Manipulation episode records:

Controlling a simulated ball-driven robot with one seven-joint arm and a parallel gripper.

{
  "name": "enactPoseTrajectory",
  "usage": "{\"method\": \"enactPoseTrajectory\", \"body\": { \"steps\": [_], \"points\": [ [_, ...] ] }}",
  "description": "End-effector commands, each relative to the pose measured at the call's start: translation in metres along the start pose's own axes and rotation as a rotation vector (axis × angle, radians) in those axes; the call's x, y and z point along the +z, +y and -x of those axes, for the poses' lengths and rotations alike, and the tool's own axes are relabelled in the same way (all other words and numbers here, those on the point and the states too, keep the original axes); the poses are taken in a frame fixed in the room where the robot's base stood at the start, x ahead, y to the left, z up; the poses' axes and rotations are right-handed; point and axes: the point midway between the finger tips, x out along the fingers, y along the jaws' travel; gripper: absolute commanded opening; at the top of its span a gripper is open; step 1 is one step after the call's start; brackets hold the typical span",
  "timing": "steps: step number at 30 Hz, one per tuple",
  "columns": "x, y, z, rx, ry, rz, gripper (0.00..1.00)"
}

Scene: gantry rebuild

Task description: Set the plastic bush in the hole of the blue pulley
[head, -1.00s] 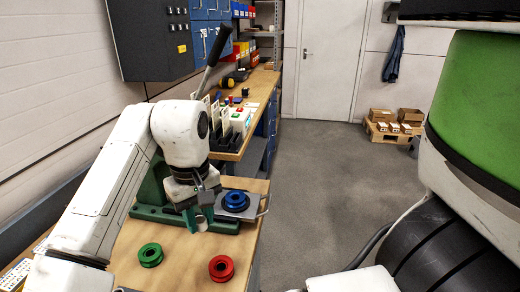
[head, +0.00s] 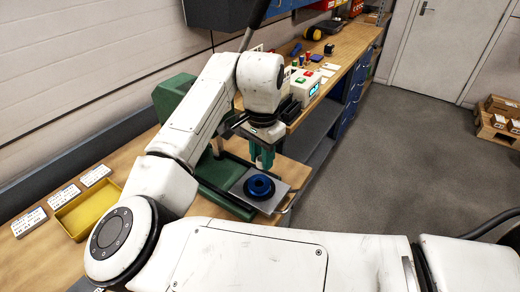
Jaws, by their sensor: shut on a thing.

---

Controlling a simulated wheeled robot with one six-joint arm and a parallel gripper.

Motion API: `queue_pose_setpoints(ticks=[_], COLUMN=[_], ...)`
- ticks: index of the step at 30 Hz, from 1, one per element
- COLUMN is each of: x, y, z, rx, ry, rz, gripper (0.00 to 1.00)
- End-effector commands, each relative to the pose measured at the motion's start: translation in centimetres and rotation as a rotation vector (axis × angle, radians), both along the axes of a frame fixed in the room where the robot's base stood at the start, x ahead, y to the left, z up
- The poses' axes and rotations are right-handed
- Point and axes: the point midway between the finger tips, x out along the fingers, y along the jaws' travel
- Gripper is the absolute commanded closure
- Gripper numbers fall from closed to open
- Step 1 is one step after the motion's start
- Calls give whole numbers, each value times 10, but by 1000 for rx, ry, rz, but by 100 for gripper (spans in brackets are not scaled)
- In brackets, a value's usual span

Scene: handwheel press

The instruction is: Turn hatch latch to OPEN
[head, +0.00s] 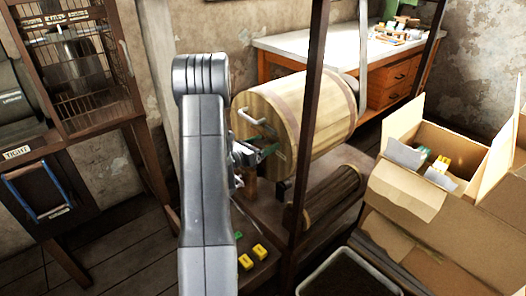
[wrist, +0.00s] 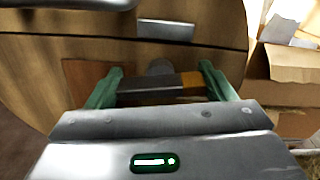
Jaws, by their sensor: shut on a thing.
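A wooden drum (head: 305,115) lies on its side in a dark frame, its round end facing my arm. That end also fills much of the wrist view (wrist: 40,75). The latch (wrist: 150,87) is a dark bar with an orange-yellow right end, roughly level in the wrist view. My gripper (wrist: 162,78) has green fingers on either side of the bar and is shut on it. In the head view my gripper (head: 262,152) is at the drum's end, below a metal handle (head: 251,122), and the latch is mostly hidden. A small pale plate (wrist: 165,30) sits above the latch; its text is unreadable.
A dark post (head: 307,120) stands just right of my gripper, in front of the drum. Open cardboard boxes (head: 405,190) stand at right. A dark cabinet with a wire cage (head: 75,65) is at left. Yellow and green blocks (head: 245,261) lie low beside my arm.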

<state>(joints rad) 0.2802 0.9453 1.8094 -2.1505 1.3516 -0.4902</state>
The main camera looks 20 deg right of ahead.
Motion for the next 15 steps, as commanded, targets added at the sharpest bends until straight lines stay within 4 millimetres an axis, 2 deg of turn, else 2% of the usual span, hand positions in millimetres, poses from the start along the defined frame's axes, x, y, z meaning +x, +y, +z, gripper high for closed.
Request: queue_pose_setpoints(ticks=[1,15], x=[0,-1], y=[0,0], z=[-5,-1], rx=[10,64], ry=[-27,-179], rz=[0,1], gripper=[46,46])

--

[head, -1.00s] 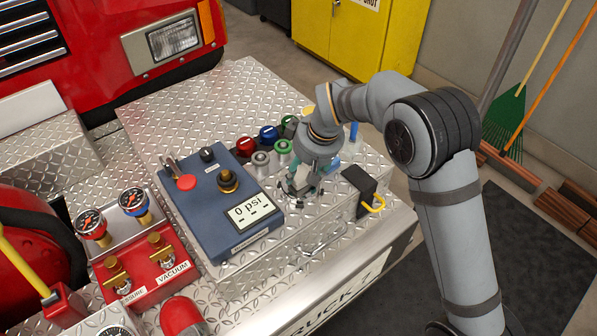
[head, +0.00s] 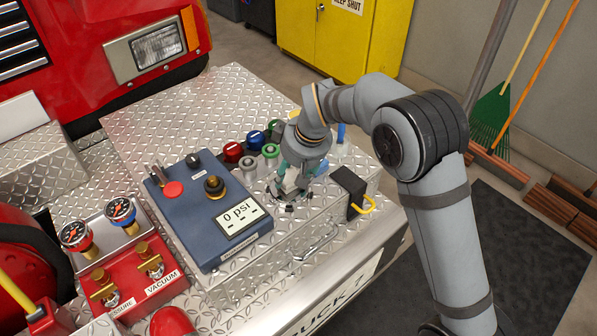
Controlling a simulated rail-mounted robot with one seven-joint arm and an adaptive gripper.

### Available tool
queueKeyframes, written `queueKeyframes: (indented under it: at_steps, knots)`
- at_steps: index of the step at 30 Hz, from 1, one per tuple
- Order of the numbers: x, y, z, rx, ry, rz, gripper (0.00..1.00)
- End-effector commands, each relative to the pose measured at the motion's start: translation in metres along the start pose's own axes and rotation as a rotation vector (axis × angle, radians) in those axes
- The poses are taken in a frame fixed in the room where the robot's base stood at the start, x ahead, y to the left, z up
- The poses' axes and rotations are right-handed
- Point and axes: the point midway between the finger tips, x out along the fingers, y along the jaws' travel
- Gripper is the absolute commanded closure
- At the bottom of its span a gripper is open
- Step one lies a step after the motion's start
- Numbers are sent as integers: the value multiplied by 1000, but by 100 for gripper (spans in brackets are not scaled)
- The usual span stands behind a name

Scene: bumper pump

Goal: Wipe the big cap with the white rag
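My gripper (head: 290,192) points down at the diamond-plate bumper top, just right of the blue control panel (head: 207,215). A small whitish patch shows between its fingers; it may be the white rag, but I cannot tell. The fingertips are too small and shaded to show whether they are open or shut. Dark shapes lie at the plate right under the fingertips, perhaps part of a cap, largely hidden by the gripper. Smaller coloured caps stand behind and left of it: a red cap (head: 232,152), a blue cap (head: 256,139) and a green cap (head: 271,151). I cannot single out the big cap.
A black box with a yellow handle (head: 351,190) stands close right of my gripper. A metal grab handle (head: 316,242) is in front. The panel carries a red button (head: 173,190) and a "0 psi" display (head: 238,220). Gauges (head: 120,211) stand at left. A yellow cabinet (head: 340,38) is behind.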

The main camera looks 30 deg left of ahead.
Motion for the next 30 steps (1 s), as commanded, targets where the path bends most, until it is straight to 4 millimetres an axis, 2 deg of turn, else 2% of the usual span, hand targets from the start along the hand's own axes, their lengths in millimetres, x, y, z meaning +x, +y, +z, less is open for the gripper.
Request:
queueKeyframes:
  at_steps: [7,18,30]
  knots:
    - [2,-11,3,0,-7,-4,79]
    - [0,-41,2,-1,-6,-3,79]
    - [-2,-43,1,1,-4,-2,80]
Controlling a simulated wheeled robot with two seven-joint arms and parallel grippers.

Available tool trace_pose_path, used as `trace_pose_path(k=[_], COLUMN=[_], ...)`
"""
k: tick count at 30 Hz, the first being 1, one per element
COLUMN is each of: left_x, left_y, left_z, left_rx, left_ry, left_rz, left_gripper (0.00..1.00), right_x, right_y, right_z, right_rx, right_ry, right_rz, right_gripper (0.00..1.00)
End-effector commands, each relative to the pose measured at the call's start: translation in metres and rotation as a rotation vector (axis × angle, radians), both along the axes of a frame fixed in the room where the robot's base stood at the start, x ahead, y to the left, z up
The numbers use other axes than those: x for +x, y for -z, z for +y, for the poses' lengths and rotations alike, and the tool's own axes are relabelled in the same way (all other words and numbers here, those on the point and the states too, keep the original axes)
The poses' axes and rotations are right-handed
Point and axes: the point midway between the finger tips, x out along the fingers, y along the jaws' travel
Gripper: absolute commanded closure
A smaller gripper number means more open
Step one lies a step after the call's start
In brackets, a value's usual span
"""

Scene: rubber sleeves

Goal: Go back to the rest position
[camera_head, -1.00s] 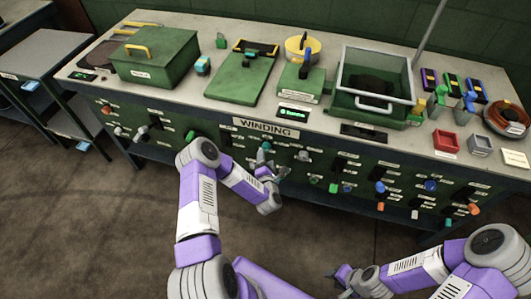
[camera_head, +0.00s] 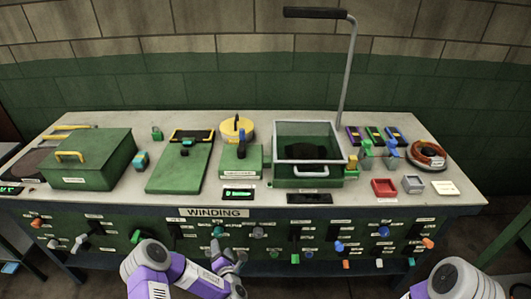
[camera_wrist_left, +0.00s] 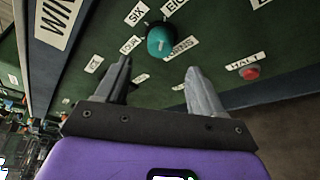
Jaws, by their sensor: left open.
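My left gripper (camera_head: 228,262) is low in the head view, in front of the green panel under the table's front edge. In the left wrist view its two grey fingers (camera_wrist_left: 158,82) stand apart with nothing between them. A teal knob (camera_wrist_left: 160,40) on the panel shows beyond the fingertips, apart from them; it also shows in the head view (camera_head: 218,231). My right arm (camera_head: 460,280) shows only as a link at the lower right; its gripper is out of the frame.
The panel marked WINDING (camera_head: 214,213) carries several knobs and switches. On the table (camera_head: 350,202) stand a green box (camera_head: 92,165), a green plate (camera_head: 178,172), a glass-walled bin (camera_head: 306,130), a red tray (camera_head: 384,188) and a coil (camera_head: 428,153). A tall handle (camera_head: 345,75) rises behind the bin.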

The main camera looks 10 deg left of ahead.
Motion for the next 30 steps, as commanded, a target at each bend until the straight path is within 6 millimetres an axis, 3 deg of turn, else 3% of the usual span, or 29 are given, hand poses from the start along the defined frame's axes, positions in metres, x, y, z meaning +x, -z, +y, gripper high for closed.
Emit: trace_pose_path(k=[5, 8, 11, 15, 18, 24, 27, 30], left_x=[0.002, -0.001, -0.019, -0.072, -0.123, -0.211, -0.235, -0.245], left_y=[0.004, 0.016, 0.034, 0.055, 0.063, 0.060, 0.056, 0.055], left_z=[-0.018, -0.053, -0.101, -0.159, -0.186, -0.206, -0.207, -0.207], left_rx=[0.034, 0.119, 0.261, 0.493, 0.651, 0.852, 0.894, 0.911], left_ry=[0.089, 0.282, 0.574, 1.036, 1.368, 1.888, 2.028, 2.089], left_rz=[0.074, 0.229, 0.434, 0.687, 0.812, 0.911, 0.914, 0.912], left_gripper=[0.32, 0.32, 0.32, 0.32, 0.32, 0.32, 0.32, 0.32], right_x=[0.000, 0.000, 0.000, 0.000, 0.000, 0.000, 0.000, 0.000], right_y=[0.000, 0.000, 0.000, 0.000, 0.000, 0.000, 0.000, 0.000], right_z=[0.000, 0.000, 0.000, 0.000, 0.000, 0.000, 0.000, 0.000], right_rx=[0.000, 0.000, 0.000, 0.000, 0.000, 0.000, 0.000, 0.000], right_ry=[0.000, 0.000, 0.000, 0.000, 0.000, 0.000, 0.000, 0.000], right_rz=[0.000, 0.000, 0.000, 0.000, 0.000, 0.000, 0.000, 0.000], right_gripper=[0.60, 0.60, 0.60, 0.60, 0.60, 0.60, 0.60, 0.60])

Objective |
Look above for the line with "The numbers use" and the line with "[camera_wrist_left, +0.00s]"; set down those two lines and all lines between them exactly, without pictures and without anything else.

Exercise solution |
The numbers use other axes than those: x for +x, y for -z, z for +y, for the poses' lengths and rotations alike, and the tool's own axes are relabelled in the same way (all other words and numbers here, those on the point and the states too, keep the original axes)
The poses' axes and rotations are right-handed
Point and axes: the point midway between the finger tips, x out along the fingers, y along the jaws' travel
Gripper: absolute commanded closure
A smaller gripper number means more open
Step one lies a step after the call's start
In brackets, a value's usual span
"""

Scene: rubber sleeves

Goal: Go back to the rest position
[camera_head, -1.00s] 
[camera_head, +0.00s] 
[camera_wrist_left, +0.00s] 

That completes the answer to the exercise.